-- Start --

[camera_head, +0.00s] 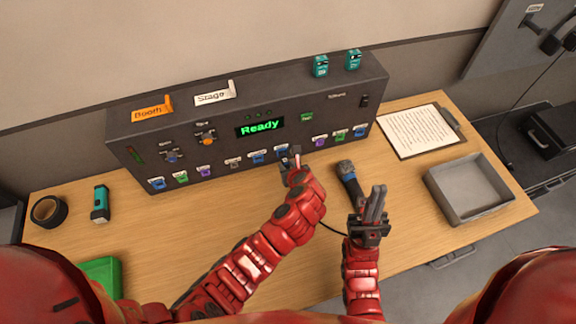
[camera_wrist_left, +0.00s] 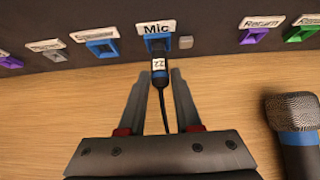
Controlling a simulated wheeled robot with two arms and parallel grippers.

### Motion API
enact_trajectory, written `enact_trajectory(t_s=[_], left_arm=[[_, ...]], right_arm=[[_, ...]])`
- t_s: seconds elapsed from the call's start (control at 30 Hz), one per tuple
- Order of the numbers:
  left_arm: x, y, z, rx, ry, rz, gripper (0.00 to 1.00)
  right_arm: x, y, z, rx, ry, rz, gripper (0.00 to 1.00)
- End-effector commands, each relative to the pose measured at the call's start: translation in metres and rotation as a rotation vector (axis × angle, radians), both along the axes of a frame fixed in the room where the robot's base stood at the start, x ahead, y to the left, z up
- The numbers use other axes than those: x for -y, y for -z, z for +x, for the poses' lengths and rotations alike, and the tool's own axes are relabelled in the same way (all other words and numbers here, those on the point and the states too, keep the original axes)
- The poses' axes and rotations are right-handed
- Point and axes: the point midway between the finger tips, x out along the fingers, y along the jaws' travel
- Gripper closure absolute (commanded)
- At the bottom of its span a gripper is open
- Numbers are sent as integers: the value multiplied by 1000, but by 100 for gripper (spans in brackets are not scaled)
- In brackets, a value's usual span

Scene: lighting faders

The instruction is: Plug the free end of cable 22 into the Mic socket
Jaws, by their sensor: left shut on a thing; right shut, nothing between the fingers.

-- End --

*The exercise*. Write the material out again exactly as it appears, dropping the pictures.

*Output for this task*.
[camera_head, +0.00s] 
[camera_wrist_left, +0.00s] 
Controlling a simulated wheeled robot with two arms and parallel grippers.

### Motion API
enact_trajectory, written `enact_trajectory(t_s=[_], left_arm=[[_, ...]], right_arm=[[_, ...]])`
- t_s: seconds elapsed from the call's start (control at 30 Hz), one per tuple
- Order of the numbers:
  left_arm: x, y, z, rx, ry, rz, gripper (0.00 to 1.00)
  right_arm: x, y, z, rx, ry, rz, gripper (0.00 to 1.00)
- End-effector commands, each relative to the pose measured at the call's start: translation in metres and rotation as a rotation vector (axis × angle, radians), both along the axes of a frame fixed in the room where the robot's base stood at the start, x ahead, y to the left, z up
- The numbers use other axes than those: x for -y, y for -z, z for +x, for the poses' lengths and rotations alike, and the tool's own axes are relabelled in the same way (all other words and numbers here, those on the point and the states too, keep the original axes)
- The poses' axes and rotations are right-handed
- Point and axes: the point midway between the finger tips, x out along the fingers, y along the jaws' travel
- Gripper closure absolute (commanded)
- At the bottom of its span a gripper is open
- Numbers are sent as integers: the value multiplied by 1000, but by 100 for gripper (spans in brackets are not scaled)
- In brackets, a value's usual span

Scene: lighting faders

The instruction is: Plug the free end of cable 22 into the Mic socket
Jaws, by their sensor: left shut on a thing; right shut, nothing between the fingers.

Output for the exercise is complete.